To do
Type out all the records word for word. Any pictures are to be left out.

---------- Task material ----------

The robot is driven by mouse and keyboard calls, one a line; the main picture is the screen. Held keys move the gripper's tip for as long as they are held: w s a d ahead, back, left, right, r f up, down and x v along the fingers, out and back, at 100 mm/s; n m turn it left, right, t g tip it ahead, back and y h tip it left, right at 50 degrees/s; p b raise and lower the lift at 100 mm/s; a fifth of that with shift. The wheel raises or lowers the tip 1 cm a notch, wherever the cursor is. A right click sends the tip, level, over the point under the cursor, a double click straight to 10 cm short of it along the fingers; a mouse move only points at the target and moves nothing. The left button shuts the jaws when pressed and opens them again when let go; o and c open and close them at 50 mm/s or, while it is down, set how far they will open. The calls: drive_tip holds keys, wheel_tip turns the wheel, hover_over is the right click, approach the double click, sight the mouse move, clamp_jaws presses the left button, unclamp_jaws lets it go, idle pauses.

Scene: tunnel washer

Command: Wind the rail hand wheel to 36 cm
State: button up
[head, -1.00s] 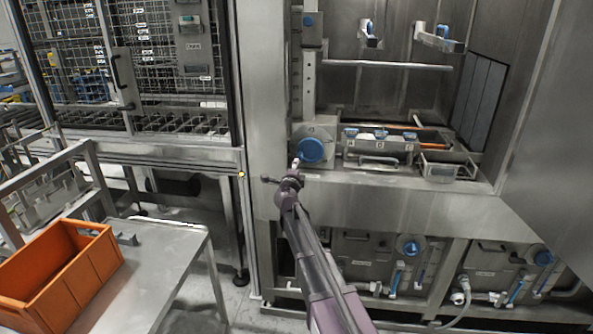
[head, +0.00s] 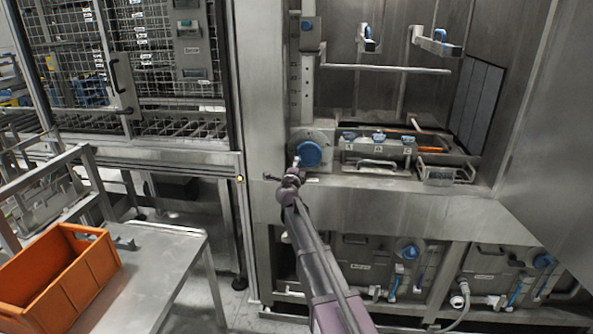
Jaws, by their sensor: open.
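The blue hand wheel (head: 308,154) sits on a grey housing at the left of the washer opening. Above it a vertical rail (head: 307,90) with holes and marks rises along the left wall, with a blue-knobbed slider block (head: 308,27) near its top. A horizontal bar (head: 385,68) reaches right from the rail. The scale figures are too small to read. My gripper (head: 296,163) is at the lower left of the wheel, small in the picture, its tip close to the wheel's edge. I cannot tell whether it touches. It looks open, with nothing seen in it.
Blue-topped valves (head: 378,137) and a handled tray (head: 447,172) stand right of the wheel. Two nozzle arms (head: 437,42) hang above. An orange crate (head: 60,275) stands on a metal table (head: 165,265) at lower left. A big steel panel (head: 545,140) bounds the right side.

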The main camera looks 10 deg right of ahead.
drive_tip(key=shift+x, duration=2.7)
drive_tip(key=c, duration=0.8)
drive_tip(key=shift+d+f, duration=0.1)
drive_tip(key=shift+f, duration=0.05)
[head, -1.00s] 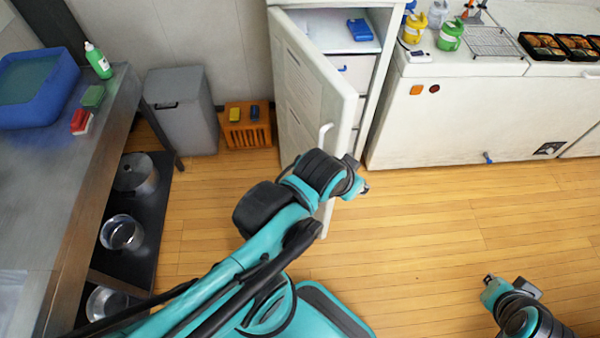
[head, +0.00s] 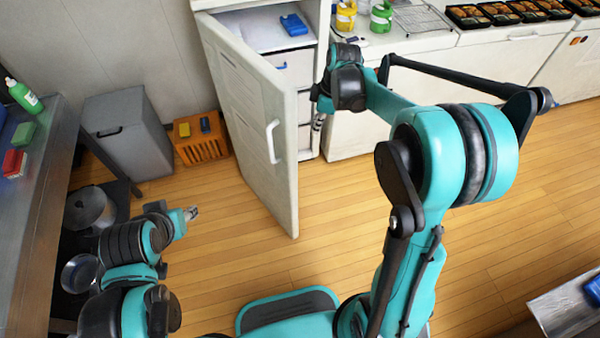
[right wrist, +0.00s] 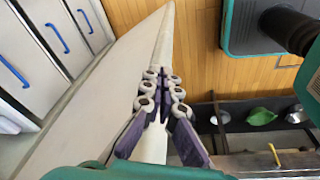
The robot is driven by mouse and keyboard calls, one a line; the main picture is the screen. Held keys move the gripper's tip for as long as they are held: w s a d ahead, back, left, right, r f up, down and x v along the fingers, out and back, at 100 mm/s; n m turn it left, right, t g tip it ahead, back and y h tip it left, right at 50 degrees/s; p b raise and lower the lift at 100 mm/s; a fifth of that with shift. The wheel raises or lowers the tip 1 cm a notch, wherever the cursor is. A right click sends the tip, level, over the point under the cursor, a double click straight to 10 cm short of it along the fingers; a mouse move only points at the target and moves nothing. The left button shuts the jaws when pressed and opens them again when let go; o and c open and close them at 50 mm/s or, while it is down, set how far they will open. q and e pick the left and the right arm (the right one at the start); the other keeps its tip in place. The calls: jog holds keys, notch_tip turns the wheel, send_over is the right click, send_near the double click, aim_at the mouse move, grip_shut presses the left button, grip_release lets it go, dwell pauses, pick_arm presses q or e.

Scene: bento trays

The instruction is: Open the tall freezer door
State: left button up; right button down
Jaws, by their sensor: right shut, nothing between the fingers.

----------

Solution to this exercise
The robot is driven by mouse and keyboard calls, one a line; the main picture is the screen. Held keys move the gripper's tip for as long as they are held: w s a d ahead, back, left, right, r f up, down and x v along the fingers, out and back, at 100 mm/s; n m turn it left, right, t g tip it ahead, back and y h tip it left, right at 50 degrees/s; p b raise and lower the lift at 100 mm/s; a fifth of that with shift. The wheel raises or lowers the tip 1 cm a notch, wherever the cursor is. A right click sends the tip, level, over the point under the cursor, a double click straight to 10 cm short of it along the fingers; a mouse move only points at the target and moves nothing. The left button shuts the jaws when pressed and opens them again when let go; o and c open and close them at 50 mm/s or, while it is down, set how far they will open. The calls: drive_tip holds keys, wheel_tip turns the wheel, hover_over is the right click, approach the double click, sight the mouse move, clamp_jaws presses the left button, unclamp_jaws lets it go, idle pauses.

Scene: tunnel washer

Command: Wind the rail hand wheel to 36 cm
State: button up
[head, -1.00s] 
[head, +0.00s] 
Jaws, by their sensor: open.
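The blue hand wheel (head: 308,154) sits on a grey housing at the left of the washer opening. Above it a vertical rail (head: 307,90) with holes and marks rises along the left wall, with a blue-knobbed slider block (head: 308,27) near its top. A horizontal bar (head: 385,68) reaches right from the rail. The scale figures are too small to read. My gripper (head: 296,163) is at the lower left of the wheel, small in the picture, its tip close to the wheel's edge. I cannot tell whether it touches. It looks open, with nothing seen in it.
Blue-topped valves (head: 378,137) and a handled tray (head: 447,172) stand right of the wheel. Two nozzle arms (head: 437,42) hang above. An orange crate (head: 60,275) stands on a metal table (head: 165,265) at lower left. A big steel panel (head: 545,140) bounds the right side.

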The main camera looks 10 deg right of ahead.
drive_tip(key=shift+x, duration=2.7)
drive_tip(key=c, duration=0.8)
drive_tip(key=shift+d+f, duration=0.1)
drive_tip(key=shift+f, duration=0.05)
[head, -1.00s] 
[head, +0.00s] 
[right wrist, +0.00s] 
The robot is driven by mouse and keyboard calls, one a line; the main picture is the screen. Held keys move the gripper's tip for as long as they are held: w s a d ahead, back, left, right, r f up, down and x v along the fingers, out and back, at 100 mm/s; n m turn it left, right, t g tip it ahead, back and y h tip it left, right at 50 degrees/s; p b raise and lower the lift at 100 mm/s; a fifth of that with shift. The wheel raises or lowers the tip 1 cm a notch, wherever the cursor is. A right click sends the tip, level, over the point under the cursor, a double click straight to 10 cm short of it along the fingers; a mouse move only points at the target and moves nothing. The left button shuts the jaws when pressed and opens them again when let go; o and c open and close them at 50 mm/s or, while it is down, set how far they will open. q and e pick the left and the right arm (the right one at the start); the other keeps its tip in place. The calls: jog holds keys, notch_tip turns the wheel, send_over is the right click, send_near the double click, aim_at the mouse move, grip_shut presses the left button, grip_release lets it go, dwell pauses, pick_arm presses q or e.

Scene: bento trays

The instruction is: Open the tall freezer door
State: left button up; right button down
Jaws, by their sensor: right shut, nothing between the fingers.

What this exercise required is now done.